» **Source data**:
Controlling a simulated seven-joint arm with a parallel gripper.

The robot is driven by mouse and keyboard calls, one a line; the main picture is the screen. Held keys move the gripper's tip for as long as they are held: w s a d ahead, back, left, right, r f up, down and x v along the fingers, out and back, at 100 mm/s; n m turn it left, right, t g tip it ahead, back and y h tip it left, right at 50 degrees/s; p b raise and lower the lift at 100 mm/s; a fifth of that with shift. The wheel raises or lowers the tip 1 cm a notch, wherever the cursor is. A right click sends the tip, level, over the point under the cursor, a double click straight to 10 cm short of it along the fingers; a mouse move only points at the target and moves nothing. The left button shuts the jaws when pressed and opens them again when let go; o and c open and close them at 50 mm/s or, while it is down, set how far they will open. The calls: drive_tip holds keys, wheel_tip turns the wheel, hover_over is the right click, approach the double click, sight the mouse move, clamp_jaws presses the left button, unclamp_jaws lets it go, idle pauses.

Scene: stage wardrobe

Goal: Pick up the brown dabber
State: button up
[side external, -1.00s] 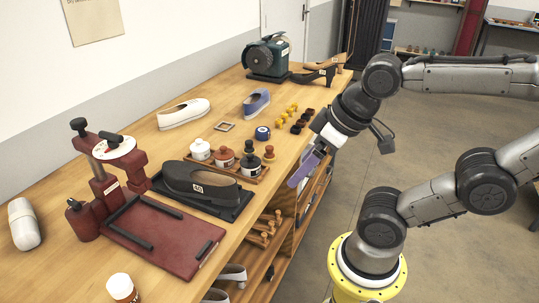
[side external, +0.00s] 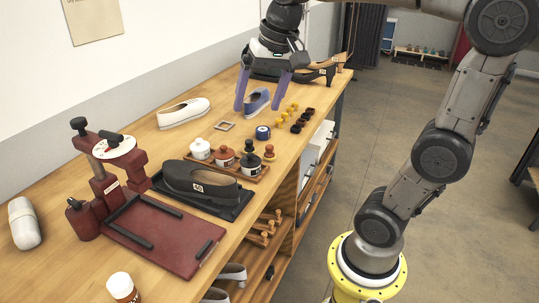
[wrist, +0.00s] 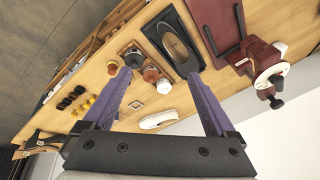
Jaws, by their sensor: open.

» **Requirement**: Reproduce every line above as written, skipping pictures.

» **Expected answer**:
Controlling a simulated seven-joint arm with a parallel gripper.

The robot is driven by mouse and keyboard calls, one a line; the main picture is the screen. Held keys move the gripper's tip for as long as they are held: w s a d ahead, back, left, right, r f up, down and x v along the fingers, out and back, at 100 mm/s; n m turn it left, right, t g tip it ahead, back and y h tip it left, right at 50 degrees/s; p b raise and lower the lift at 100 mm/s; a fifth of that with shift. The wheel raises or lowers the tip 1 cm a notch, wherever the cursor is. A right click sends the tip, level, over the point under the cursor, a double click straight to 10 cm short of it along the fingers; a mouse move only points at the target and moves nothing. The left button shuts the jaws when pressed and opens them again when let go; o and c open and close them at 50 mm/s or, while it is down, set how far they will open. The calls: drive_tip holds keys, wheel_tip turns the wheel, hover_over is the right click, approach the double click, sight the mouse move, clamp_jaws presses the left button, unclamp_jaws lets it go, idle pauses.

Scene: stage wardrobe

Goal: Pick up the brown dabber
State: button up
[side external, -1.00s] 
[side external, +0.00s] 
[wrist, +0.00s] 
Jaws, by their sensor: open.

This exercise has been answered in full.